Let us calculate the size of the footing for the following given data.

Eg:

Calculate the length & width of the footing for the building load of  5000KN. The building has 12nos. of footings as shown below. The bearing capacity of soil is 11,297 kg/ m.² 

If you want to know, how to calculate the bearing capacity of any construction site, Go through the article 👇

👀.  How to calculate the bearing capacity of soil at the site?

Given data:

Building load = 5000KN.

Bearing capacity of soil = 11,297kg./ m.²

No. of footings = 12 nos.

Calculation:

Area of all the footings 

= [ building load ÷ bearing capacity of soil]

First, we have to convert the building load into kg. to have the same unit.

As you know, 1KN = 101.971kg.

Therefore building loads in kg.

     = [5000 × 101.971]

     = 509,855 kg.

Area of all the footings

= [ 509,855kg. ÷ 11,297kg/./ m.²]

= 45.132 m.² 

So, the area of one footing

= [area of all footings  ÷ no. of footing]

= [ 45.132 m.²   ÷ 12]

= 3.76 m.² 

Size of the footing:

1. The size of the square footing:

Area = [length × breadth] 

          = [ L × B]

In square footings, L = B.

So, 

3.76 m.² = L²

L = √ 3.76 = 1.94m.

The size of the square footing will be 1.94m. × 1.94m.

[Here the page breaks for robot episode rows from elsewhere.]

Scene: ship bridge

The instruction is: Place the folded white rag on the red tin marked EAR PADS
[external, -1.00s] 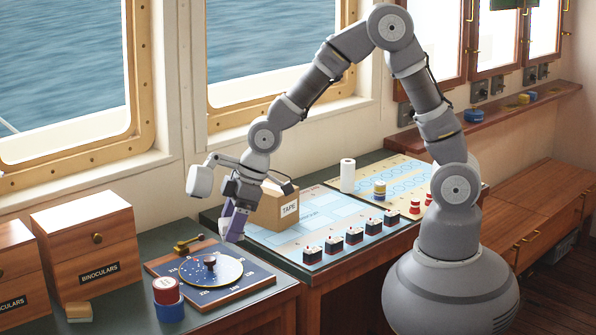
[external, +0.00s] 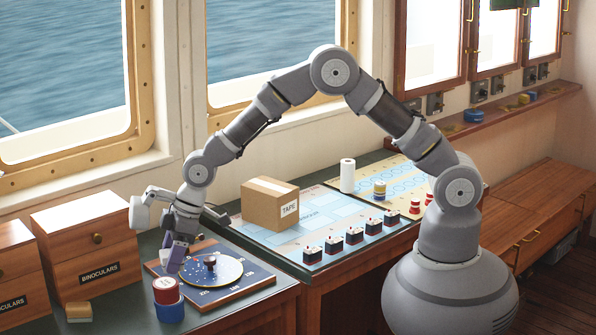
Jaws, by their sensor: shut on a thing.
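The red tin (external: 166,291) stands on top of a blue tin (external: 170,311) at the front of the left desk. Its marking is too small to read. My gripper (external: 177,262), with purple fingers, points down just above and slightly right of the red tin. It is shut on a small pale thing, which I take to be the folded white rag. The fingers hide most of it, and its outline is hard to tell. I see a small gap between the fingertips and the tin's top.
A round chart instrument (external: 228,283) on a blue board lies right of the tins. A binoculars box (external: 88,250) stands behind left, with a small tan block (external: 78,312) before it. A tape carton (external: 270,205) sits on the right-hand desk.

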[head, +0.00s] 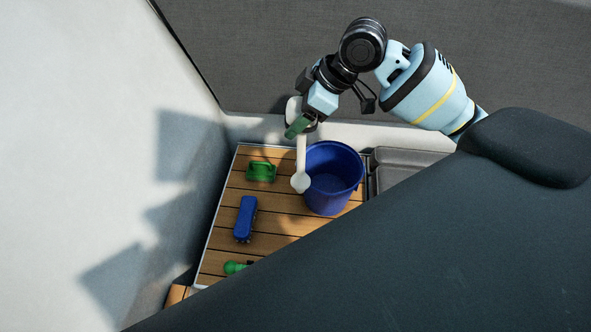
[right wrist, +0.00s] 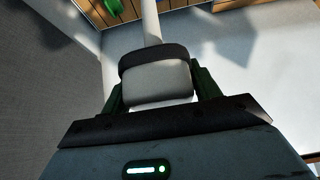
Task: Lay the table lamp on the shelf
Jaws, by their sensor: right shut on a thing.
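The white table lamp (head: 301,155) hangs from my right gripper (head: 300,125) in the head view. Its thin stem points down and ends in a rounded tip (head: 300,183) in front of the blue bucket's left side. In the right wrist view the green fingers stand on both sides of a pale block of the lamp (right wrist: 157,80), with the stem running up away from it. The right gripper is shut on the lamp. A slatted wooden surface (head: 276,222), which looks like the shelf, lies below; whether the lamp touches it, I cannot tell. My left gripper is not in view.
On the slats are a blue bucket (head: 333,180), a green handled object (head: 261,171), a blue brush (head: 245,218) and a partly hidden green object (head: 235,267). A grey tray (head: 397,168) sits at the right. Bare slats show between the brush and bucket. A large dark shape covers the lower right.

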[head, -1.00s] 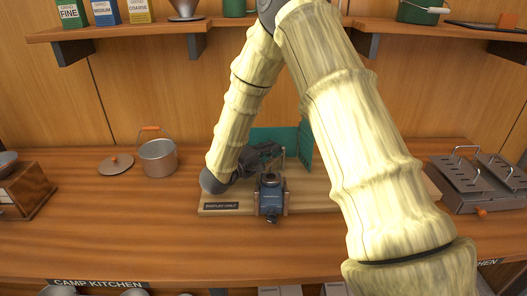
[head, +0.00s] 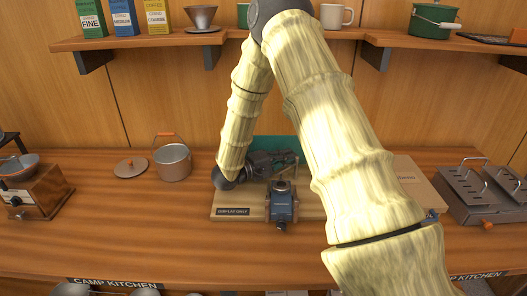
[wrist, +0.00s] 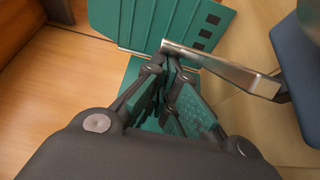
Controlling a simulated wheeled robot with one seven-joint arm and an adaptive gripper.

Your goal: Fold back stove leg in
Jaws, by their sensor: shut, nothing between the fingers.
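The small camp stove with a blue body (head: 282,207) stands on the wooden display board (head: 314,207), right of my gripper's wrist. In the wrist view, part of a dark blue body (wrist: 302,75) is at the right edge. A flat silver metal leg (wrist: 235,72) runs from it leftward to a rounded end. My gripper (wrist: 170,62) is shut and empty, its fingertips close to that rounded end; I cannot tell whether they touch. In the head view my gripper (head: 285,160) is just behind the stove, and the leg is hard to make out.
A green folding windscreen (head: 278,145) stands behind my gripper; its panels (wrist: 180,22) fill the top of the wrist view. A pot (head: 172,162) and its lid (head: 131,168) stand left, a wooden grinder (head: 36,192) further left. A grey metal stove (head: 487,190) is right. The front counter is clear.

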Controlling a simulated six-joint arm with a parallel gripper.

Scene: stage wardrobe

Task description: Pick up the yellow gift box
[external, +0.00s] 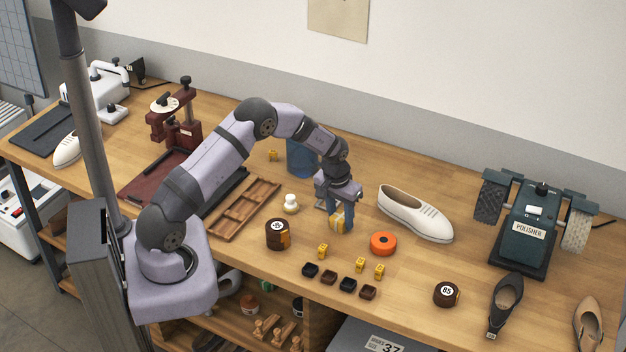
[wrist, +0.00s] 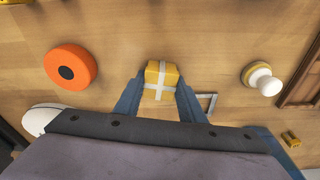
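The yellow gift box (external: 341,219) with a pale ribbon is at my gripper's fingertips near the middle of the bench. In the wrist view, the box (wrist: 162,79) lies between the two blue-grey fingers, with its ribbon cross facing the camera. My gripper (external: 340,208) points down from above, with a finger close along each side of the box (wrist: 160,90). Any gap between fingers and box is too small to make out, so I cannot tell whether they press on it. I also cannot tell whether the box touches the bench.
An orange roll (external: 383,243) and a white shoe (external: 415,214) are to the right. A white knobbed piece (external: 291,203) and a dark round tin (external: 277,234) are to the left. Small yellow pieces (external: 360,264) and dark blocks (external: 329,277) lie in front. A blue container (external: 301,158) stands behind.

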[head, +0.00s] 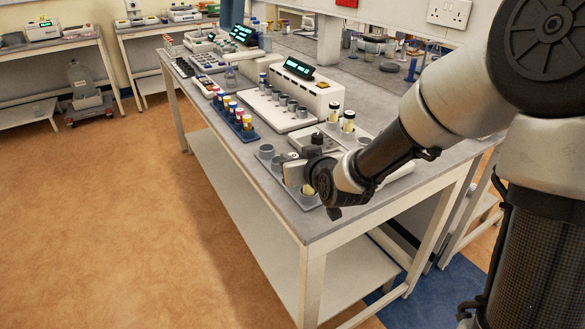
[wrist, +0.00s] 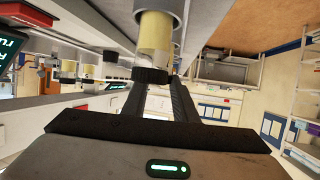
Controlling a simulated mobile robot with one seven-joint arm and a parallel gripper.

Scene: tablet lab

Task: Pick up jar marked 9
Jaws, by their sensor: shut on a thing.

2. The size of the rectangular footing:

Suppose, we need the breadth of the footing as 1.5m.

        Area =  [ L × B] 

  3.76 m.² = [ L  × 1.5m.]

              L =  [3.76 m.² ÷ 1.5m.]

                = 2.51m.

The size of the rectangular footing will be 2.51m. × 1.5m.

Go through the article 👇

👀. How to calculate the size of the columns?

Note: This method holds good for the smaller residential buildings having equally distributed loads.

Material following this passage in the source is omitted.